#### [Data]
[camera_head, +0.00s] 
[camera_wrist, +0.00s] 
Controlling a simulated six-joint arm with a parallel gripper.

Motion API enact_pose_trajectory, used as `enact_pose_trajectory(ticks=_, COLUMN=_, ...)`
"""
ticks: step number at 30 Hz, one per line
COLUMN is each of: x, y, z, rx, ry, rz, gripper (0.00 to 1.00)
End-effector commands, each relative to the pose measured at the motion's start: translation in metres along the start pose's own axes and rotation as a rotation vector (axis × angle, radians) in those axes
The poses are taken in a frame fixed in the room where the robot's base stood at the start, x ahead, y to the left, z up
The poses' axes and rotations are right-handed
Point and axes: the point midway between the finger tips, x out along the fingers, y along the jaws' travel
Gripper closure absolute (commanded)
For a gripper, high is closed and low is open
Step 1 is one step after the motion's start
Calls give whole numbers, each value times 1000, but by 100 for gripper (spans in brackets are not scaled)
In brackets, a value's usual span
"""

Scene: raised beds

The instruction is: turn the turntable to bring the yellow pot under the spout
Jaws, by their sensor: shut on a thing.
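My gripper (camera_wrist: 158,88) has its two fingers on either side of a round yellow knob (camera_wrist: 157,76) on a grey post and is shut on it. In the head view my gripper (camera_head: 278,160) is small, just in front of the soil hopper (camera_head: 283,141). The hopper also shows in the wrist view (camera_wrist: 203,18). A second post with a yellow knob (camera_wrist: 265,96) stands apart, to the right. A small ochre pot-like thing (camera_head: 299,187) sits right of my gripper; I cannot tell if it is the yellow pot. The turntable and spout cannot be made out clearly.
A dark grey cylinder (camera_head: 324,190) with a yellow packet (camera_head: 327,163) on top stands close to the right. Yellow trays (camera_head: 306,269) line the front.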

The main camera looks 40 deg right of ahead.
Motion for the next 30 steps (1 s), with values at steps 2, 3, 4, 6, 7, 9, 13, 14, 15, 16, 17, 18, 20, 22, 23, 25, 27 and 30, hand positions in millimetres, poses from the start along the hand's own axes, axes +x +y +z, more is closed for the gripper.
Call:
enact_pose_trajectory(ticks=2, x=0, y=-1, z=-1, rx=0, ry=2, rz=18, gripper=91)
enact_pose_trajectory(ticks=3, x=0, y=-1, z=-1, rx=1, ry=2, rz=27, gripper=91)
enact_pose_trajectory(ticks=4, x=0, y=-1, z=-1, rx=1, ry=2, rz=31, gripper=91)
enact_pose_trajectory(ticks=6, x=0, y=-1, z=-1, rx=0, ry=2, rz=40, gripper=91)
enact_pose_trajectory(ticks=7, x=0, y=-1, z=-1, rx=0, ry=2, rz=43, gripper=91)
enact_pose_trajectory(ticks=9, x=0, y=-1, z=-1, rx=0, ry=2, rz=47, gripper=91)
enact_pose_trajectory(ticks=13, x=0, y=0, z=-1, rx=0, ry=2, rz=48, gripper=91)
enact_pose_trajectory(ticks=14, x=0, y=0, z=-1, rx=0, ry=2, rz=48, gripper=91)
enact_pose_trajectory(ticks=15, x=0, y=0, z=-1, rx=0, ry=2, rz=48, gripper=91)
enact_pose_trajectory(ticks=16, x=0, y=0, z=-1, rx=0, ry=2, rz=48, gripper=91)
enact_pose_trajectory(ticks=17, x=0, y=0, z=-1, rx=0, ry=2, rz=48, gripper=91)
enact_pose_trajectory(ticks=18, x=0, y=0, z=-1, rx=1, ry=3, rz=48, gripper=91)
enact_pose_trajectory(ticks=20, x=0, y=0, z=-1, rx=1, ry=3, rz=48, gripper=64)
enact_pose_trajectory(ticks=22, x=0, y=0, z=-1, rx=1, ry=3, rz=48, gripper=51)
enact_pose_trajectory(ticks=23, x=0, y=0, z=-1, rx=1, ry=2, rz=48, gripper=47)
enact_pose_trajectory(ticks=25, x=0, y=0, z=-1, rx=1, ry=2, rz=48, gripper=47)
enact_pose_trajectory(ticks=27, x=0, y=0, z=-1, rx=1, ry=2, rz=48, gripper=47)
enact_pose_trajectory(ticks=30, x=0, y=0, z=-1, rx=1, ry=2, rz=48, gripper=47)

#### [To be done]
Set down exactly the lines from the line that contains "Scene: raised beds" to the line that contains "Motion for the", both lines included, and nothing more.

#### [Answer below]
Scene: raised beds

The instruction is: turn the turntable to bring the yellow pot under the spout
Jaws, by their sensor: shut on a thing.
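My gripper (camera_wrist: 158,88) has its two fingers on either side of a round yellow knob (camera_wrist: 157,76) on a grey post and is shut on it. In the head view my gripper (camera_head: 278,160) is small, just in front of the soil hopper (camera_head: 283,141). The hopper also shows in the wrist view (camera_wrist: 203,18). A second post with a yellow knob (camera_wrist: 265,96) stands apart, to the right. A small ochre pot-like thing (camera_head: 299,187) sits right of my gripper; I cannot tell if it is the yellow pot. The turntable and spout cannot be made out clearly.
A dark grey cylinder (camera_head: 324,190) with a yellow packet (camera_head: 327,163) on top stands close to the right. Yellow trays (camera_head: 306,269) line the front.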

The main camera looks 40 deg right of ahead.
Motion for the next 30 steps (1 s), with values at steps 2, 3, 4, 6, 7, 9, 13, 14, 15, 16, 17, 18, 20, 22, 23, 25, 27 and 30, hand positions in millimetres, poses from the start along the hand's own axes, axes +x +y +z, more is closed for the gripper.

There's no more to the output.